Robot task records
## begin
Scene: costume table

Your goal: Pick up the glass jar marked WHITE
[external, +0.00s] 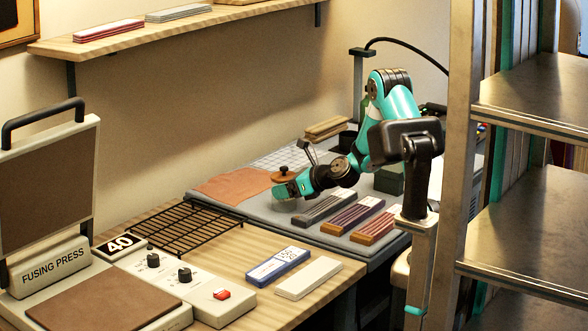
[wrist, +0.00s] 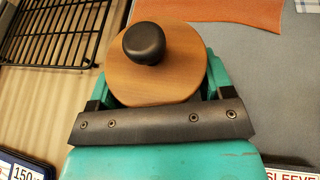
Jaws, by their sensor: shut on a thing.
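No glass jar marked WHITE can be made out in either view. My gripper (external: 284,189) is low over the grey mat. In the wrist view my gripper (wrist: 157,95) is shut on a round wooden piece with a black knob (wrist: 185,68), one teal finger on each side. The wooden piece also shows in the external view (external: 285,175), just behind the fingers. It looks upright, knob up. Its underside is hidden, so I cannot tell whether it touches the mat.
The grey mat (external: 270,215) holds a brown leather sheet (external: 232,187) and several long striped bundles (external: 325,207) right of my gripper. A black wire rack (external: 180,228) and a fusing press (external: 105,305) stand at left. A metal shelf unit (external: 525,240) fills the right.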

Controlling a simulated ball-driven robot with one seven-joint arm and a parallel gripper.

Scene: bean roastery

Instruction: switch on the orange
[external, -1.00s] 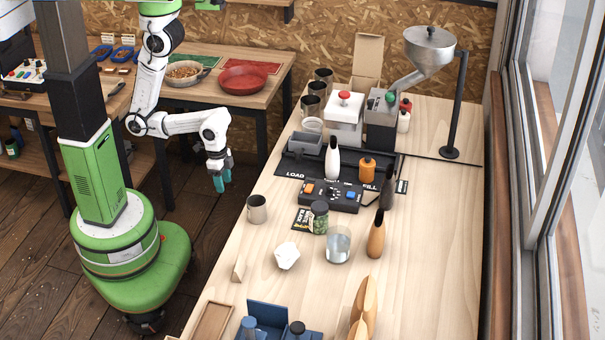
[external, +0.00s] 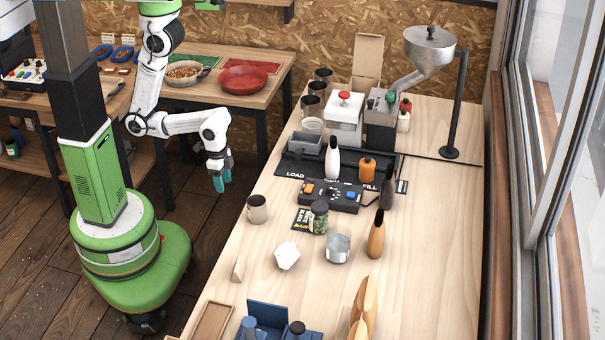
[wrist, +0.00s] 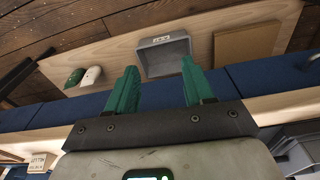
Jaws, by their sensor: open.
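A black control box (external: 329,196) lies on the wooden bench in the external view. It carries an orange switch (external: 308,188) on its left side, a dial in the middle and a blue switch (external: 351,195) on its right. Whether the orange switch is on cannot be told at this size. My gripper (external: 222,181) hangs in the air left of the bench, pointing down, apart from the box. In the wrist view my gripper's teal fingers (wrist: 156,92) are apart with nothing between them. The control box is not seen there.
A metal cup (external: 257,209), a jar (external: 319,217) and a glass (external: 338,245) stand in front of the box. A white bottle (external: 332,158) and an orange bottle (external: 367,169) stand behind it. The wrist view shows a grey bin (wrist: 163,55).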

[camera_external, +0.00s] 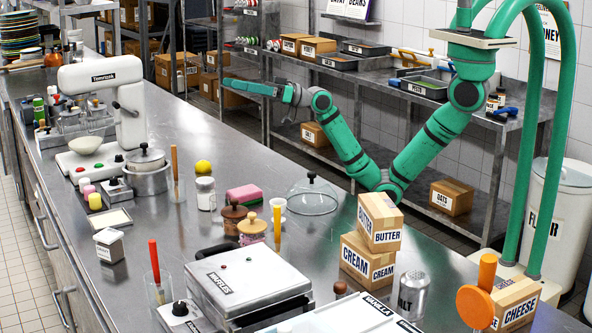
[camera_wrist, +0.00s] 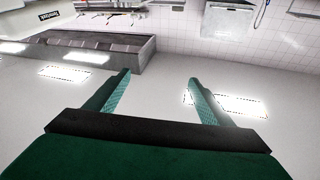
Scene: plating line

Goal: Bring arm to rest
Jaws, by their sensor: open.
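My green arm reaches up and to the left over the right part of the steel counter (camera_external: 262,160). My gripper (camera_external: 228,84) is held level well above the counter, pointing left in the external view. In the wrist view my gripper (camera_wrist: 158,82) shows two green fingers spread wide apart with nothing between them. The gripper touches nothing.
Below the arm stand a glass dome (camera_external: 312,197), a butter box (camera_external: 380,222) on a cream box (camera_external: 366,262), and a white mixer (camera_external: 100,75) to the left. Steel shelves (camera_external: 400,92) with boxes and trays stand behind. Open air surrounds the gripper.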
## end
** TASK INSTRUCTIONS **
Restate the full listing verbatim and drop every picture.

** ANSWER FOR THE TASK **
Scene: costume table

Your goal: Pick up the glass jar marked WHITE
[external, +0.00s] 
[wrist, +0.00s] 
Jaws, by their sensor: shut on a thing.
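No glass jar marked WHITE can be made out in either view. My gripper (external: 284,189) is low over the grey mat. In the wrist view my gripper (wrist: 157,95) is shut on a round wooden piece with a black knob (wrist: 185,68), one teal finger on each side. The wooden piece also shows in the external view (external: 285,175), just behind the fingers. It looks upright, knob up. Its underside is hidden, so I cannot tell whether it touches the mat.
The grey mat (external: 270,215) holds a brown leather sheet (external: 232,187) and several long striped bundles (external: 325,207) right of my gripper. A black wire rack (external: 180,228) and a fusing press (external: 105,305) stand at left. A metal shelf unit (external: 525,240) fills the right.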

Controlling a simulated ball-driven robot with one seven-joint arm and a parallel gripper.

Scene: bean roastery

Instruction: switch on the orange
[external, -1.00s] 
[external, +0.00s] 
[wrist, +0.00s] 
Jaws, by their sensor: open.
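A black control box (external: 329,196) lies on the wooden bench in the external view. It carries an orange switch (external: 308,188) on its left side, a dial in the middle and a blue switch (external: 351,195) on its right. Whether the orange switch is on cannot be told at this size. My gripper (external: 222,181) hangs in the air left of the bench, pointing down, apart from the box. In the wrist view my gripper's teal fingers (wrist: 156,92) are apart with nothing between them. The control box is not seen there.
A metal cup (external: 257,209), a jar (external: 319,217) and a glass (external: 338,245) stand in front of the box. A white bottle (external: 332,158) and an orange bottle (external: 367,169) stand behind it. The wrist view shows a grey bin (wrist: 163,55).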

[camera_external, +0.00s] 
[camera_wrist, +0.00s] 
Scene: plating line

Goal: Bring arm to rest
Jaws, by their sensor: open.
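My green arm reaches up and to the left over the right part of the steel counter (camera_external: 262,160). My gripper (camera_external: 228,84) is held level well above the counter, pointing left in the external view. In the wrist view my gripper (camera_wrist: 158,82) shows two green fingers spread wide apart with nothing between them. The gripper touches nothing.
Below the arm stand a glass dome (camera_external: 312,197), a butter box (camera_external: 380,222) on a cream box (camera_external: 366,262), and a white mixer (camera_external: 100,75) to the left. Steel shelves (camera_external: 400,92) with boxes and trays stand behind. Open air surrounds the gripper.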

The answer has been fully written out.